Mais dans ce cas y a-t-il quand même une morale, c'est-à-dire une exigence de faire le bien ? La réponse classique de la théologie protestante, c'est que l'homme est appelé à vivre de manière morale par reconnaissance pour la grâce qui nous a été accordée.
Mais la morale protestante est surtout une morale de la gratuité. Il faut vivre de manière morale sans raison, sans savoir pourquoi, sans que ça ne serve à rien, pour rien, gratuitement. "Tu dois parce que tu dois".
Je pense aussi à deux films qui donnent deux pistes pour dire ce que pourrait être une éthique protestante.
"Le festin de Babette". Dans une communauté protestante coincée dans sa culpabilité, Babette offre un festin. Le festin est le signe du don et de la gratuité de la grâce. Celle-ci permet la liberté. Puisque de toute manière nous sommes incapables de vivre la rigueur de la loi de la perfection, foutu pour foutu, vivons de la grâce et vivons la grâce.
"Breaking the waves". Là aussi, dans une communauté protestante rigoriste, une jeune femme est appelée, au nom de l'amour pour celui qu'elle aime, à se donner à tout un chacun dans une sorte de sacrifice et de don d'elle-même.

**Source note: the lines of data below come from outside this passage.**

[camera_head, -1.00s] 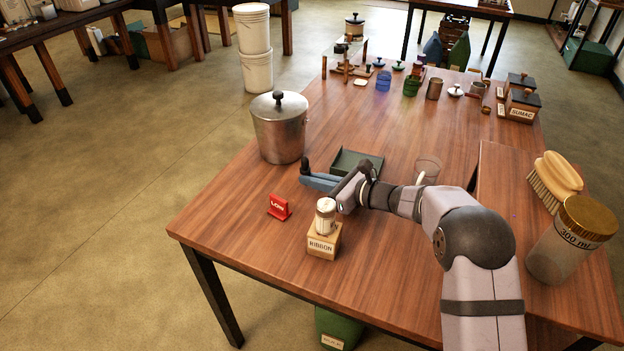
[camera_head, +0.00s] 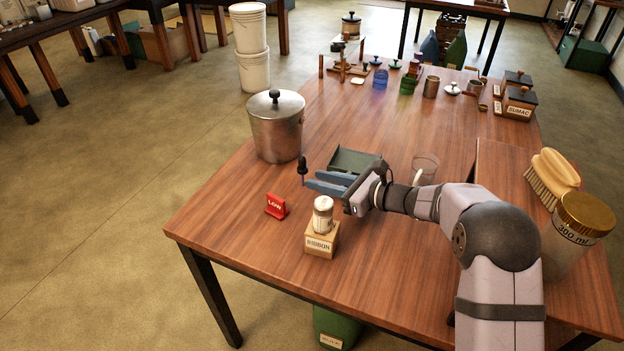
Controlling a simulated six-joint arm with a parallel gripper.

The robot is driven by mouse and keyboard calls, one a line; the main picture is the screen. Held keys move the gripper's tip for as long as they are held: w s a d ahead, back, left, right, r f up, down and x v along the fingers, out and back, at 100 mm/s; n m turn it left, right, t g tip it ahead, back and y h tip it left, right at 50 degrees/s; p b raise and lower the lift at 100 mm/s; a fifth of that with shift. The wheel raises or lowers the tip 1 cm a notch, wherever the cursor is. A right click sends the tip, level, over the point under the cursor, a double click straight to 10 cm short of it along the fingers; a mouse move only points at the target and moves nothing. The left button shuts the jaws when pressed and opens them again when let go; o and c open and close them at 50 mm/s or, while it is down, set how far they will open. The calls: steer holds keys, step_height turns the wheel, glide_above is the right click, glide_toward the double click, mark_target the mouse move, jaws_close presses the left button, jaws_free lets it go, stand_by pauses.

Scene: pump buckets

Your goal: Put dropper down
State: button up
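The dropper (camera_head: 303,166) has a black bulb and a thin, faintly pinkish stem. It stands upright just left of the fingertips of my gripper (camera_head: 310,178). My gripper's two blue-grey fingers point left and are spread, with a gap between them. Nothing shows between them, and the dropper looks clear of the tips. The dropper's lower end is small, and I cannot tell what supports it.
A steel pot (camera_head: 277,127) stands behind the dropper. A green tray (camera_head: 352,160) is behind my fingers. A red LOW sign (camera_head: 276,206) and a wooden RIBBON block (camera_head: 322,241) bearing a white-capped jar (camera_head: 323,215) are in front.

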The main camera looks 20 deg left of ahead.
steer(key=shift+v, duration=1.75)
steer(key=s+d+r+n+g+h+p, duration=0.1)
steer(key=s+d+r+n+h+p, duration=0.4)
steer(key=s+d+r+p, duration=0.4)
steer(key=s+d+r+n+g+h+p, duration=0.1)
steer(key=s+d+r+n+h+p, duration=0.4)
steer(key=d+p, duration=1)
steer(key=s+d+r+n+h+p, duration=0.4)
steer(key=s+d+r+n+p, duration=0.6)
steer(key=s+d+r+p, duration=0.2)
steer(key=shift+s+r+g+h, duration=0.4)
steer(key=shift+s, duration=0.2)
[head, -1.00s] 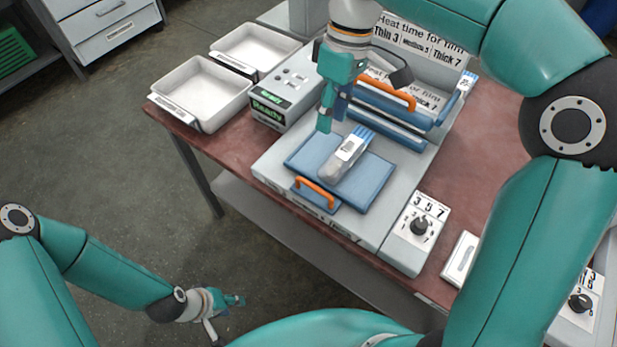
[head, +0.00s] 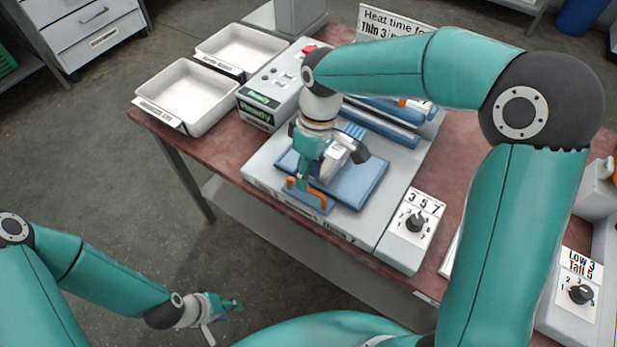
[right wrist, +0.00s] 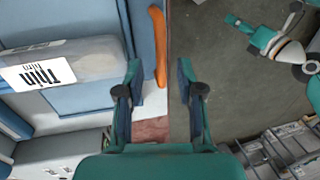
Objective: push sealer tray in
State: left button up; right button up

Ardeur à aller à sa perte à force d'innocence, de candeur et de passion. Joie de se donner à tous pour rester unie à l'Unique. Consumation de l'existence jusqu'au lit de la folie et de l'ignoble. Don anarchique de soi, allant jusqu'au feu du sacrifice pour se fondre dans le Soleil. Chez les prophètes illuminés du Désert, au XVIIème siècle, il y avait aussi cette sorte d'alliance hallucinante entre la mystique la plus extrême et une existence déboussolée, profanée et hagarde, à la limite du grotesque et de l'abject.
En fait ce que l'on appelle à tort les conflits de valeurs relève en fait bien plutôt de conflits entre les différentes éthiques que nous venons d'énumérer. Par exemple la morale des droits de l'homme en tant que valeurs universelles relève d'une éthique de troisième type alors que le communautarisme acceptant les spécificités culturelles et même morales des communautés particulières relève de l'éthique de premier type.